What you are asked to do >> From the entries provided below, copy each line that contains the word "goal".

⟨

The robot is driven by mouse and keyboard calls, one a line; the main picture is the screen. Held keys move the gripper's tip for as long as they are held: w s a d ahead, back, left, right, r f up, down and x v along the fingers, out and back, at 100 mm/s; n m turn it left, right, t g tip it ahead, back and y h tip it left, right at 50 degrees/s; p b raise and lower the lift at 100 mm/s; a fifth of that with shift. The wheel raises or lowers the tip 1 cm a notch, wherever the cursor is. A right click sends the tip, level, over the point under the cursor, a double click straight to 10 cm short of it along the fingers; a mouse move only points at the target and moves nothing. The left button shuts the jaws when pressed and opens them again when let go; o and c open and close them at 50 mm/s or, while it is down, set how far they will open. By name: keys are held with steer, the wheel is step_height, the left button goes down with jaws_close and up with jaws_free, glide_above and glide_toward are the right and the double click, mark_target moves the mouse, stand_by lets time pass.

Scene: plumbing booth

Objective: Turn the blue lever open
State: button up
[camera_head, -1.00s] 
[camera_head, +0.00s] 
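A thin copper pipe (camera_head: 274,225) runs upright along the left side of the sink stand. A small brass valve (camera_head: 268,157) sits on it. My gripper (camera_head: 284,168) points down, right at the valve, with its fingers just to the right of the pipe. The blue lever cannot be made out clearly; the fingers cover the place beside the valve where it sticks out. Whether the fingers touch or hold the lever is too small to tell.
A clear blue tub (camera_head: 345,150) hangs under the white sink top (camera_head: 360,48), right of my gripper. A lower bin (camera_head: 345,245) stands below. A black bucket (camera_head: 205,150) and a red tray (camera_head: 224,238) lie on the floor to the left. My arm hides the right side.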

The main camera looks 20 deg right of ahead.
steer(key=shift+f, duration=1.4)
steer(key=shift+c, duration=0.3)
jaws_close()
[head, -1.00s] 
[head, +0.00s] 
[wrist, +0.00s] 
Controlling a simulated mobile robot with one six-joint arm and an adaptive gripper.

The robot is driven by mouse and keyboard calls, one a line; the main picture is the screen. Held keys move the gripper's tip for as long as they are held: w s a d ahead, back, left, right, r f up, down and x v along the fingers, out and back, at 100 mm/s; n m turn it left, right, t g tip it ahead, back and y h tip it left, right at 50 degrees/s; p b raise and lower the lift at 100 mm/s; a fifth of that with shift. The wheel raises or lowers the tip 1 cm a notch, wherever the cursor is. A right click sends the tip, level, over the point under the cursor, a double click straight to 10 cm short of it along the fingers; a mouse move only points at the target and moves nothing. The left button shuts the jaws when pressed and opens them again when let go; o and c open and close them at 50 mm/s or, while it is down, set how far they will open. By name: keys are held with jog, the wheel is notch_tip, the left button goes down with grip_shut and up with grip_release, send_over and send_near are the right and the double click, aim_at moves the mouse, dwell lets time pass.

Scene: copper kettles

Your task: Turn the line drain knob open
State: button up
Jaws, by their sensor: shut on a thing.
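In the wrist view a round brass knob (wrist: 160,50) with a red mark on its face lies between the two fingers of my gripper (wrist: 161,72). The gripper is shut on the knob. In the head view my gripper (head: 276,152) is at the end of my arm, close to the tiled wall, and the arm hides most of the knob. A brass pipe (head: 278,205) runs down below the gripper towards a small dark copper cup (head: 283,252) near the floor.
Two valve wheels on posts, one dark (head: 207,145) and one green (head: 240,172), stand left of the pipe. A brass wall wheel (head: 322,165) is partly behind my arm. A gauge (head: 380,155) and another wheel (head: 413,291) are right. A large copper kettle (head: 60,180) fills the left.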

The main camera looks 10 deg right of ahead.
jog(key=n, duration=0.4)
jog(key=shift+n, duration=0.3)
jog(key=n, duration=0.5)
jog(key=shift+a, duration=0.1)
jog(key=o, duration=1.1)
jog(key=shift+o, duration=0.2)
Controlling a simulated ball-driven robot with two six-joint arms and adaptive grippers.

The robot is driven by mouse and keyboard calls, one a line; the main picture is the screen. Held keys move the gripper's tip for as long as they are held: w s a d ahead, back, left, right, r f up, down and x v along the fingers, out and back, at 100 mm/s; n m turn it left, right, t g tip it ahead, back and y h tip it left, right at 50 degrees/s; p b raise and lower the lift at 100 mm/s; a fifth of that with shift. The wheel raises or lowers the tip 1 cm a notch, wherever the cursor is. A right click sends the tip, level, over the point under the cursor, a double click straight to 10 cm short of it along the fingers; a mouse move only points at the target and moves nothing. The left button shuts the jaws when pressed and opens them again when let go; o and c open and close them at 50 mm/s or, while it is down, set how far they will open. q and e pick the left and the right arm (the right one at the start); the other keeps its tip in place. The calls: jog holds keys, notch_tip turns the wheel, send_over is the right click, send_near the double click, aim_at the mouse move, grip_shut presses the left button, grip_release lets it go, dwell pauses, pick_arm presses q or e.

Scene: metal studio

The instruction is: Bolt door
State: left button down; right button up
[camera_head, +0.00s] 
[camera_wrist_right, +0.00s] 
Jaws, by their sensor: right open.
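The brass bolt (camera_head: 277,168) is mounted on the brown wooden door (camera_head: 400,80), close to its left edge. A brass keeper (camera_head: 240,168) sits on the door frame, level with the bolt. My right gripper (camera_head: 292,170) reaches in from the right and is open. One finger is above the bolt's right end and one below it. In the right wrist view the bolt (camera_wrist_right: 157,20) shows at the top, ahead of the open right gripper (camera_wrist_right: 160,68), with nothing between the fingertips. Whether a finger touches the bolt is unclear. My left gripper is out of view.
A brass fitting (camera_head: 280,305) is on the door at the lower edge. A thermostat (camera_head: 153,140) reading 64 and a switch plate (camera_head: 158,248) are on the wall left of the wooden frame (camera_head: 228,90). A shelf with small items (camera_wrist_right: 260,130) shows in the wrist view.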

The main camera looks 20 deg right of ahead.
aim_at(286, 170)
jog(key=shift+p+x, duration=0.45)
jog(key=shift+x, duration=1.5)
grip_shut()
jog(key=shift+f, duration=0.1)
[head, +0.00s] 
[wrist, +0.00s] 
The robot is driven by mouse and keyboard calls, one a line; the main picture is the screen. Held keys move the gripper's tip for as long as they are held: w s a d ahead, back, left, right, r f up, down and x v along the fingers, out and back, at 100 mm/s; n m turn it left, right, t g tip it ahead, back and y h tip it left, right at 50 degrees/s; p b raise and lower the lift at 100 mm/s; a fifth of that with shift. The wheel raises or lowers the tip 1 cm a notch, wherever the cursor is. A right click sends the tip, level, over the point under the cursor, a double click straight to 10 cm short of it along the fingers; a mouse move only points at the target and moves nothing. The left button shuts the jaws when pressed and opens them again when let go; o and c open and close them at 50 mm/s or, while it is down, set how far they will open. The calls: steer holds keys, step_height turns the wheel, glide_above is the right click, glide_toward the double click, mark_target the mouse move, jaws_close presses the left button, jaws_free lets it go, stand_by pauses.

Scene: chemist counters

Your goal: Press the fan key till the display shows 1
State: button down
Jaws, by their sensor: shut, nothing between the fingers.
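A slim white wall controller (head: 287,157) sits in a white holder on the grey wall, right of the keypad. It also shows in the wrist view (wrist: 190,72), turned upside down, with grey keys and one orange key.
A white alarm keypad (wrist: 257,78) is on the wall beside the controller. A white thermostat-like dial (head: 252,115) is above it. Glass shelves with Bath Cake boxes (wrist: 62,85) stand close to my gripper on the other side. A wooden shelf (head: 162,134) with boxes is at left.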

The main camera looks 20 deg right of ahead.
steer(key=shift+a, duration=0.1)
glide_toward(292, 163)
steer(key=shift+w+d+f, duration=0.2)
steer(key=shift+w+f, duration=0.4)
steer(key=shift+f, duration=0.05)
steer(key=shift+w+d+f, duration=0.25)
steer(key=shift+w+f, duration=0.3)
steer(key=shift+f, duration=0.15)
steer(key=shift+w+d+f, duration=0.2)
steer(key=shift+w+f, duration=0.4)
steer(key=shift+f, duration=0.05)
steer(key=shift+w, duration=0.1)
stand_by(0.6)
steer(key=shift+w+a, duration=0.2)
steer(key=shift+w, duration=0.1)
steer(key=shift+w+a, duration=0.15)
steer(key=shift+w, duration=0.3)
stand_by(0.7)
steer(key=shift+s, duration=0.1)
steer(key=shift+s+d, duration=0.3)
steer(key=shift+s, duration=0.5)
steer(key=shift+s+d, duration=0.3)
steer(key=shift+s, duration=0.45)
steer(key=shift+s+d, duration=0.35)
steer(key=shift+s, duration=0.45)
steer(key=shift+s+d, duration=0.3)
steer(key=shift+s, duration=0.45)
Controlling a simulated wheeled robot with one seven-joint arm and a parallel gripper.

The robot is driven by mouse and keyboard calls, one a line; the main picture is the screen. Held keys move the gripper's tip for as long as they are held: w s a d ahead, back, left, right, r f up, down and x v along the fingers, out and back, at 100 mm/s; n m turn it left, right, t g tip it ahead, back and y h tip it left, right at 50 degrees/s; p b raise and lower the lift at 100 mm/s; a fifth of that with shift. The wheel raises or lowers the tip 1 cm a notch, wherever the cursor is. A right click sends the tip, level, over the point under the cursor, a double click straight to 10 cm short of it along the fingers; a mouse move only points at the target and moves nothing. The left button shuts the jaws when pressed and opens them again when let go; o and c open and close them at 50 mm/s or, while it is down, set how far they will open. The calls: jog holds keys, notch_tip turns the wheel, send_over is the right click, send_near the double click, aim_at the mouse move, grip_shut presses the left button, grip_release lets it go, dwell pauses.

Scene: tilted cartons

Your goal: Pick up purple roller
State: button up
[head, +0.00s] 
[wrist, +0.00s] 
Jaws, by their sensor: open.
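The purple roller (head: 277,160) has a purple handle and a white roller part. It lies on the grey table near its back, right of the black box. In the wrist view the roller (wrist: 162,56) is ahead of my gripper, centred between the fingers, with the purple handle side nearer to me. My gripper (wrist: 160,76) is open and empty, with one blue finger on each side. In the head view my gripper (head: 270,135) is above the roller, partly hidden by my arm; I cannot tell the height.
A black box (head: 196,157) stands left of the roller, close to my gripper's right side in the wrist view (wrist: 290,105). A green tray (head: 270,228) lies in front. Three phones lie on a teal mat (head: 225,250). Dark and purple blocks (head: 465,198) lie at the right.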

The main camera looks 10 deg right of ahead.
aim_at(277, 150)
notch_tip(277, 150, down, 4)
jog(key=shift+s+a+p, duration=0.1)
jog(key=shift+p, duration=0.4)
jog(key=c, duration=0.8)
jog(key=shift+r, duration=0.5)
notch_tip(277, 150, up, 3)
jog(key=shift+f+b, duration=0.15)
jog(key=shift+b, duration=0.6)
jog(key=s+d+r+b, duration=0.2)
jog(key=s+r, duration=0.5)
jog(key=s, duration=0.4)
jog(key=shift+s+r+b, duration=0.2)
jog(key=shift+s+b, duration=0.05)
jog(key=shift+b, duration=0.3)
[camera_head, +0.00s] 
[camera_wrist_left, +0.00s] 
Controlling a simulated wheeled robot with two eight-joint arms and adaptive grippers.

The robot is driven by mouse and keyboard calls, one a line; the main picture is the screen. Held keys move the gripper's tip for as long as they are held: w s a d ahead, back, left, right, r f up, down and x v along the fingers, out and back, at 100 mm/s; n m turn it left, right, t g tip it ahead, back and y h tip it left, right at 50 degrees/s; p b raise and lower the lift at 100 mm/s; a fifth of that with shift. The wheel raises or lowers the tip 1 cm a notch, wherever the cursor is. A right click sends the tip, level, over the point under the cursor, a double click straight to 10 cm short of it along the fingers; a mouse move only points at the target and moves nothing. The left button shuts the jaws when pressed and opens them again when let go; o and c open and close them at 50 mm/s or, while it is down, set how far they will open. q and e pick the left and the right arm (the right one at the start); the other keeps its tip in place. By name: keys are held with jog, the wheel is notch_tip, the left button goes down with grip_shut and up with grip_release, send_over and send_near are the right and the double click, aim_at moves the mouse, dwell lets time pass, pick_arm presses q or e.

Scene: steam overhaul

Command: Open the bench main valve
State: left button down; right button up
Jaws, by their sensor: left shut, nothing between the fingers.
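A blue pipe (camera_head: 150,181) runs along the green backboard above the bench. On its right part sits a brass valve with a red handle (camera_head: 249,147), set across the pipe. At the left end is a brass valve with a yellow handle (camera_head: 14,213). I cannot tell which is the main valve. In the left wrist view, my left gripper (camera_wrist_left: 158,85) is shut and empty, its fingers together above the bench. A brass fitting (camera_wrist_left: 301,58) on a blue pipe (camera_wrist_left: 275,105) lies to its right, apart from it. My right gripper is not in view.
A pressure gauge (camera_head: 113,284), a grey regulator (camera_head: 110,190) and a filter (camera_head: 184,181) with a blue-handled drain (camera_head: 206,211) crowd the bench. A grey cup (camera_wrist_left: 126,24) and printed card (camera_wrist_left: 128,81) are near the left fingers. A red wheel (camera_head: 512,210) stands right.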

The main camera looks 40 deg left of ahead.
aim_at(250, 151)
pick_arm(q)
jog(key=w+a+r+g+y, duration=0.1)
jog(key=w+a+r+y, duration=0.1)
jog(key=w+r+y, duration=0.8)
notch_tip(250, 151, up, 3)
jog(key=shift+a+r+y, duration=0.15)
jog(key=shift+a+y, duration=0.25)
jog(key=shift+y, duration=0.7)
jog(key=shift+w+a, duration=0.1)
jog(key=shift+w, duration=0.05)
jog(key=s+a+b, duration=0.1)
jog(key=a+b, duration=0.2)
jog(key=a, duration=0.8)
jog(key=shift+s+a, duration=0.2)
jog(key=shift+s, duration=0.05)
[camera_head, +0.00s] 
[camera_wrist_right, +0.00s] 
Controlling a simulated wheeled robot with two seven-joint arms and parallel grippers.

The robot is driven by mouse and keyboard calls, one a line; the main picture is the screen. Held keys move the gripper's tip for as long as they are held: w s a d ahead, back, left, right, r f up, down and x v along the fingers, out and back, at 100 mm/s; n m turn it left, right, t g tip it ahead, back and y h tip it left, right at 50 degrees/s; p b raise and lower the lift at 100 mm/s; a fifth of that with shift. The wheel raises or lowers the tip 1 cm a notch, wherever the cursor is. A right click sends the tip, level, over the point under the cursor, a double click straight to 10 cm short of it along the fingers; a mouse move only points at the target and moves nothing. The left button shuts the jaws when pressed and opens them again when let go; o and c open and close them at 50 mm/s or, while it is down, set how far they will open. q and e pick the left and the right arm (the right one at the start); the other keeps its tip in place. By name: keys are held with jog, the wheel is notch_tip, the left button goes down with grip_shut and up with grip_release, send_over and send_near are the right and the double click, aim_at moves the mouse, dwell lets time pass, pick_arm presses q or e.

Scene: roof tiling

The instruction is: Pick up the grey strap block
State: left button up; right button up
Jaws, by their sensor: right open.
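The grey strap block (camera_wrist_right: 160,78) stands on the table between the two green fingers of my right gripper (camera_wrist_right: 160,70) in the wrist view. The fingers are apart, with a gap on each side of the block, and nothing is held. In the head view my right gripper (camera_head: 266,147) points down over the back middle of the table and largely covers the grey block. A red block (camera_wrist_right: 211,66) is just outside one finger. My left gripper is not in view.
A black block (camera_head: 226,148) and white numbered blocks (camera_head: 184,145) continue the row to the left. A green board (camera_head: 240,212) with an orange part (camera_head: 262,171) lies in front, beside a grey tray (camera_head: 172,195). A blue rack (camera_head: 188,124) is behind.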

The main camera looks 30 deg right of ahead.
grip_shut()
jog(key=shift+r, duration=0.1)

⟩

Answer for this exercise >>
Your goal: Press the fan key till the display shows 1
Your goal: Pick up purple roller

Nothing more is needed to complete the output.